SECTION II. DU CONTRAT DE BAIL
Le contrat de bail est l'un des plus usités dans notre
droit positif congolais. La majorité de la population est locataire, ce
qui illustre l'importance que revêt le bail dans notre droit.
§1. Prodrome et notion
Avant 1888, année de la promulgation du texte
régissant le bail, ce dernier relevait pour l'essentiel de la
liberté contractuelle. Le CCC L III met en oeuvre des règles
supplétives à la volonté des contractants et constitue le
droit commun du bail résultant principalement des arts. 374 à 407
pour les baux des maisons et des biens ruraux et des arts. 408 à 416
pour les baux à loyer ou baux des maisons d'habitation.

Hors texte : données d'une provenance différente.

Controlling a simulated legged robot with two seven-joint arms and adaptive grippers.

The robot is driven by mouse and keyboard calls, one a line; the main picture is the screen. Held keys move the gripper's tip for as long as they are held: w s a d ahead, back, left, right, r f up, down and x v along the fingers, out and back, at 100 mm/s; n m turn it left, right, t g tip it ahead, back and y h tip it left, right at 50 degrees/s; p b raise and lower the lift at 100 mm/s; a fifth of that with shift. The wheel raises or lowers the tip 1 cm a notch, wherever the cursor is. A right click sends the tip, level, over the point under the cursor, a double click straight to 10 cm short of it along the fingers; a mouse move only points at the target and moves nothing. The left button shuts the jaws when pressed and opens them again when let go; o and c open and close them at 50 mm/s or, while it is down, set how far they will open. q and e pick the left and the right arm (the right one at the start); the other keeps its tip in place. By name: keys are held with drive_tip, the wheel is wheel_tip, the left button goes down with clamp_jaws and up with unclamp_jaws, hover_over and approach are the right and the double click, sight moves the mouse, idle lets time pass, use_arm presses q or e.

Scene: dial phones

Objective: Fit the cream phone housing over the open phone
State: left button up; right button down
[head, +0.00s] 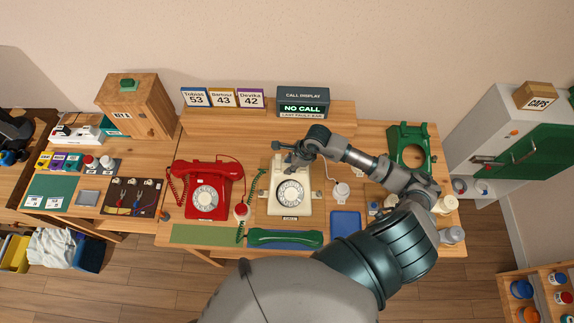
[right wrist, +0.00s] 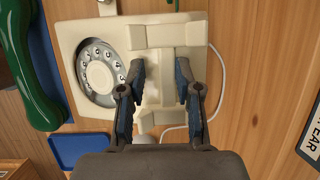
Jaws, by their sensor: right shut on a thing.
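The cream phone housing (head: 277,208) lies face up in the middle of the table, with a white rotary dial (head: 290,193) showing through its round opening. The housing (right wrist: 118,37) and dial (right wrist: 100,73) also show in the right wrist view. My right gripper (head: 293,161) is at the housing's far end, shut on its raised cradle part; its two fingers (right wrist: 160,72) stand on either side of that part. The rest of the open phone is hidden under the housing. I cannot tell whether the housing is fully seated. My left gripper is not in view.
A red phone (head: 207,190) stands left of the cream one. A green handset (head: 284,238) lies in front, beside a blue tray (head: 345,224). A green housing (head: 410,147) stands at the right. The call display (head: 303,102) is behind. My right arm covers part of the table's right side.

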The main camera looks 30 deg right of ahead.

En effet, l'art. 370 dispose : « on peut louer toutes
sortes de biens meubles ou immeubles ». Il s'agit sous cette
disposition du louage des choses
soit mobilières soit immobilières. Ce louage
consiste en un contrat par lequel l'une des parties s'oblige de faire jouir
l'autre d'une chose pendant un certain temps et moyennant un certain prix que
celle-ci s'oblige de lui payer.1
Déduisons que le contrat de bail est un des types de
contrats de louage des choses.
Le bail exerce un rôle économique et social de
premier plan et croissant ; en dissociant propriété et
jouissance, il permet une utilisation rationnelle de richesses : au locataire,
il procure l'usage du bien, son utilité ; au bailleur, ses fruits.
Aussi, rencontre-t-on le louage des choses dans tous les rouages de la vie
sociale. Le bail immobilier satisfait le besoin essentiel de logement d'un
côté ; de l'autre, fait tirer profit, fournit au commerçant
le local où il attire et retient la clientèle,...

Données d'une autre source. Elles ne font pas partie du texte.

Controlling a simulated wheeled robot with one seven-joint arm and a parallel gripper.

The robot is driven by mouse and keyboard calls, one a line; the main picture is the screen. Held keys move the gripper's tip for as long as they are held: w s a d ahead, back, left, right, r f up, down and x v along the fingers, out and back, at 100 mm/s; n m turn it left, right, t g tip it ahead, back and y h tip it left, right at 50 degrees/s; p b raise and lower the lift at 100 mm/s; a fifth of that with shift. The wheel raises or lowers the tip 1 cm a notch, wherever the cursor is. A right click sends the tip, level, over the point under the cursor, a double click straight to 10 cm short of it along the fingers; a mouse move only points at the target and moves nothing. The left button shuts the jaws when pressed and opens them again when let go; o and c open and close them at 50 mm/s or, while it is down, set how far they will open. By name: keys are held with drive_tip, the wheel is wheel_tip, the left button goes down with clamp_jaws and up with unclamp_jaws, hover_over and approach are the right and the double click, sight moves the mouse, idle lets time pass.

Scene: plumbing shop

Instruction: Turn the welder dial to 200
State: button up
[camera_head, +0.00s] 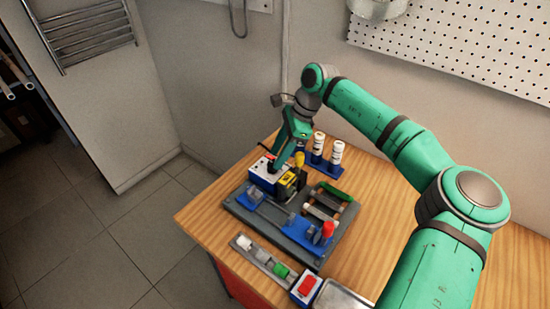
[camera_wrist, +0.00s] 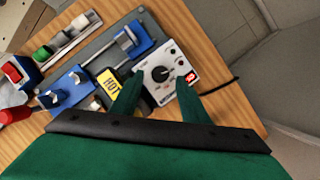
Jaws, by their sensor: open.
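The welder (camera_wrist: 172,82) is a small box with a white face, a black round dial (camera_wrist: 161,74) and a red display (camera_wrist: 191,77). The dial's scale marks are too small to read. In the head view the welder (camera_head: 266,172) is a blue and white box at the back left of the grey board, partly hidden by my gripper. My gripper (camera_wrist: 157,85) is open and empty, with one green finger on each side of the dial in the wrist view. I cannot tell how far the fingertips are above the face.
The grey board (camera_head: 243,213) carries blue clamps (camera_head: 308,233) and a yellow-black block (camera_head: 290,184) beside the welder. White bottles (camera_head: 336,153) stand in a blue rack behind. A parts tray (camera_head: 262,257) and a red-buttoned box (camera_head: 307,287) lie in front. The table's left edge is close.

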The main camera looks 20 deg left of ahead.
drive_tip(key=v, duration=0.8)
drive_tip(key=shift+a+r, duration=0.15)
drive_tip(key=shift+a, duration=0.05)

La distinction entre les baux immobiliers dépend de la
destination convenue de l'immeuble loué : habitation, exercice d'une
profession,... c'est la nature de l'immeuble loué, plus que la
volonté des parties qui en détermine la
destination.2
§2. Caractéristiques du bail
La définition du contrat de louage de choses attendue,
deux éléments caractérisent le contrat de bail : d'un
côté le droit de jouissance (A), de l'autre le
droit personnel (B).
A. Le contrat de bail engendre un droit de jouissance
Par le contrat de bail, le bailleur s'oblige à faire
jouir le preneur à bail d'une chose pendant un certain temps. Comme
beaucoup d'autres contrats « relatifs » à une chose (vente,
dépôt) ou comme l'usufruit, le bail permet au preneur
d'appréhender matériellement la chose.3 Tel est
d'ailleurs la cause de l'obligation du preneur à bail.

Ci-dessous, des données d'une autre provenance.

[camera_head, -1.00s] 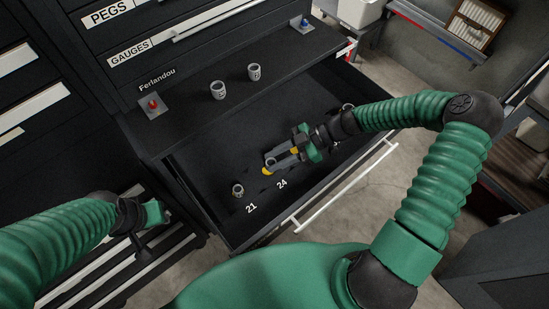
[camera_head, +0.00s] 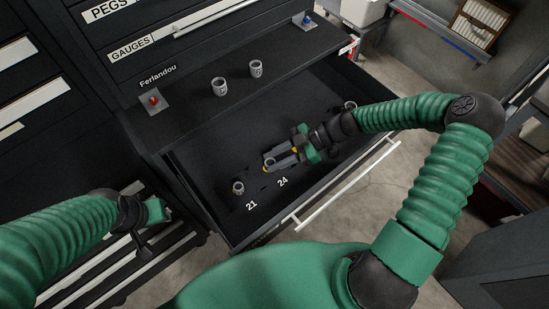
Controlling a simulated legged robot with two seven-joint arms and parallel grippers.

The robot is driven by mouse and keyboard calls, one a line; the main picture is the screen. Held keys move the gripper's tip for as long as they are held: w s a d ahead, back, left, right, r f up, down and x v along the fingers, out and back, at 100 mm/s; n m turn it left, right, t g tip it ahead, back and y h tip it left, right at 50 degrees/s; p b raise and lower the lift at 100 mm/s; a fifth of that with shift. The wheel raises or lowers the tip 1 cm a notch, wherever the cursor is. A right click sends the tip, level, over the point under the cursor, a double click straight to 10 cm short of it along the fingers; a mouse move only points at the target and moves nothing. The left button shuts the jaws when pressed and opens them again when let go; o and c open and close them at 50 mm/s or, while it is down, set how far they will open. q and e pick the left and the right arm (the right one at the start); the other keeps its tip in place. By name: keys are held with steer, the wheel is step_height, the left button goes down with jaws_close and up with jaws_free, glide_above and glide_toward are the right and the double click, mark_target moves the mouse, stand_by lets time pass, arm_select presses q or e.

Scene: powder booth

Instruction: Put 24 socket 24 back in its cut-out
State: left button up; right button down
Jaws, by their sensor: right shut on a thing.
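My right gripper (camera_head: 268,162) reaches into the open drawer (camera_head: 205,182) from the right, low over the floor by the white label 24 (camera_head: 282,182). Another socket (camera_head: 238,187) stands upright by the label 21 (camera_head: 251,205). My left gripper (camera_head: 150,222) is at lower left, away from the drawer; its fingers are not clear.
Two grey sockets (camera_head: 219,87) (camera_head: 256,68) stand on the ledge above the drawer. A red-knobbed plate (camera_head: 153,102) and a blue-knobbed plate (camera_head: 306,20) are at its ends. Another socket (camera_head: 350,105) is partly behind my right arm. The white handle (camera_head: 347,185) borders the drawer's front.

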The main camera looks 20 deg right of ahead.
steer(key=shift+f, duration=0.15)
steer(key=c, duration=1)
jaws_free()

Titulaire d'un droit de jouissance, le preneur use de la chose
et peut en percevoir les fruits mais non en altérer la substance.
Temporaire également -le droit de jouissance-, la restitution de la
chose s'impose à
1 Voir art. 371 du décret du 30 juillet 1888 relatif aux
contrats ou aux obligations conventionnelles.
2 P. MALAURIE et L. AYNES, Droit civil : Les contrats
spéciaux, 11e éd., T.VIII, CUJAS, Paris, 1998,
p.343.
3 P. MALAURIE et L. AYNES, Op.cit., p.347.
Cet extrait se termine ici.